Кино это не отпускает. В одном из интервью Звягинцев сказал: «Я рассказываю историю, которая может случиться с каждым из нас». Перебор в обобщении. Если и есть в личном кругу или дальнем окружении сюжеты с подобными проблемами, то уж схожего типа персонажей — нет. Это ведь только кажется, что прокручивает нас всех в единой социальной стиральной машине. Не так.
К счастью, некоторые еще живут согласно опции «стирка ручная, деликатная». И неважно, кто мы при этом: богатые или бедные, успешные или середнячки.
Героиня Маркиной, на первый взгляд, по психотипу — женщина, способная защитить каждого россиянина: от напастей-ненастий, снега-урагана, плохих людей-предательств.

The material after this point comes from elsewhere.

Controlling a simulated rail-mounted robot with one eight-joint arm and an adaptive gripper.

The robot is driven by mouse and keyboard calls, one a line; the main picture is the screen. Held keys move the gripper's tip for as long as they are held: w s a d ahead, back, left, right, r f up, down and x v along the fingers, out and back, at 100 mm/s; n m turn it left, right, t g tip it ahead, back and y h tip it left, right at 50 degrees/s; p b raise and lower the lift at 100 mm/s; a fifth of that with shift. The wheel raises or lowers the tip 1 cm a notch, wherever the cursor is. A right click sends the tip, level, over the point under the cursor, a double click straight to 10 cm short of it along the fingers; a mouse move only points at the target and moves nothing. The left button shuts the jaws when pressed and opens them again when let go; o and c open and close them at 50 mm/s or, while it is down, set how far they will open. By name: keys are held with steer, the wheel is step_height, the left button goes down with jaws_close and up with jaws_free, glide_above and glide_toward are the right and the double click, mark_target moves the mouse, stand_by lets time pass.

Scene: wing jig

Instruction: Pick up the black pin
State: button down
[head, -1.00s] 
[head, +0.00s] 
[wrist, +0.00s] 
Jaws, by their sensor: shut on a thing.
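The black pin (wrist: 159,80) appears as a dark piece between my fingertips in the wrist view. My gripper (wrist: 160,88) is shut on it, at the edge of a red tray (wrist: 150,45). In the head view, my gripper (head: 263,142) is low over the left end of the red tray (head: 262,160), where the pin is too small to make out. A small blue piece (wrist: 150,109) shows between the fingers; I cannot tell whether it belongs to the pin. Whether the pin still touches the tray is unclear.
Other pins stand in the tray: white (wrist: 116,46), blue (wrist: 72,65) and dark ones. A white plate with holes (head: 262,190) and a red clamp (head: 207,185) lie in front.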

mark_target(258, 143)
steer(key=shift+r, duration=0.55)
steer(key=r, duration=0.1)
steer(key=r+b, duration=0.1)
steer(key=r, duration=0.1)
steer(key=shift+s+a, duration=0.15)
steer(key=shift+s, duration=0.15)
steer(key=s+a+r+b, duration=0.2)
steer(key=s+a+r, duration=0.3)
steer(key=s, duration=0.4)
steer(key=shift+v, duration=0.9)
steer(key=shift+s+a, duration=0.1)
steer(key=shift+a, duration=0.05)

Она похожа на теплый русский хлеб, заливной русский луг. Озеро.
Исходящая от нее сила — не бесстрашие, что останавливает коня, не страсть, диктующая громоподобные поступки. Терпимость, кротость, немногословная мягкость Елены — казалось бы, оберег для рядом живущего.

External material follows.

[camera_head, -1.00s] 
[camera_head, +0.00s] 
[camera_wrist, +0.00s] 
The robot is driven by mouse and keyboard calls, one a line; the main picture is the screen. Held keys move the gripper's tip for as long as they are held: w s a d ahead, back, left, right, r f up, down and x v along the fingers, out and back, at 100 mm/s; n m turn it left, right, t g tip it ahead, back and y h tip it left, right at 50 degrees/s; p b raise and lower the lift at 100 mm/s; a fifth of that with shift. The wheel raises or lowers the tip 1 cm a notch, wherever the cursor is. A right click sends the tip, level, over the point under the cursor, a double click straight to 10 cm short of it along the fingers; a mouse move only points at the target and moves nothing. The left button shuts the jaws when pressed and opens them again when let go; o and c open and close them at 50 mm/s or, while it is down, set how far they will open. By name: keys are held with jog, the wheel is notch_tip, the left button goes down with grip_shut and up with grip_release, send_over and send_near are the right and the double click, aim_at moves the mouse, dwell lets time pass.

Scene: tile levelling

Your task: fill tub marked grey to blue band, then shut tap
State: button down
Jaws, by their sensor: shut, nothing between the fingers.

Липкий говорок «Малахова +», под который она готовит семейный завтрак, — не доказательство примитивного сознания, дурного вкуса. Под Венгерскую рапсодию Листа не каждая наша Вера-НадеждаЛюбовь и мать их Софья начинают день.
Другое дело, что не каждая наша Елена, хладнокровно убившая мужа (ее внуку, на мой взгляд, не только армия с дедовщиной показаны. Ему встреча с ваххабитами могла бы пойти на пользу…), борется со стрессом под «Контрольную закупку», толкующую о качестве докторской колбасы.
Выдающаяся игра артистов впечатывает фильм в сознание. Сугубо детское возникает желание: вступить с персонажами в настоящий, страстный диалог.
Надежда Маркина гениально работает, как гомеопат, изготавливающий штучный порошок: по микродозам меняется жест, выражение глаз, движения рук. Не меняется походка, что важно. В финале, когда лихорадочно начинаешь думать, нет ли в образе ее нарочитого противоречия (ну не может такого типа женщина, как в сказке, превратиться в чудовище), первые благостные кадры и вспоминаются. В синие ли озера мы глядели?

Тяжелая поступь, остановившийся взгляд, фальшь (не любит она мужа), не материнская любовь, а извращенная ее изнанка (великовозрастному сыну ходить в Митрофанушках до старости дозволено. И нет к нему вопросов. Только ответы: продукты и деньги).
Бесконечные россказни в обсуждении фильма про отвратительность Владимира не разделяю. Хитиновый мужчина (объясняю: будто покрыт хитиновым панцирем) Андрея Смирнова герметичен: ни одного лишнего слова не молвит, выцеживает их, будто и они стоят денег. Ласково на жену-домработницу (в роли служанок, кстати сказать, выступает 50 % женщин страны, равных мужьям по социальной принадлежности) не смотрит, а кидать купюры под ноги сына Елены, профессионального трутня, неспособного даже вооружиться презервативом (ждут, согласно инстинкту, третьего ребенка), — не желает. Но не как скопидом, по совместительству являющийся новорусскимворомбандитом, а как нормальный мужик, признающий вкалывание, заработок, обеспечение семьи — нормой.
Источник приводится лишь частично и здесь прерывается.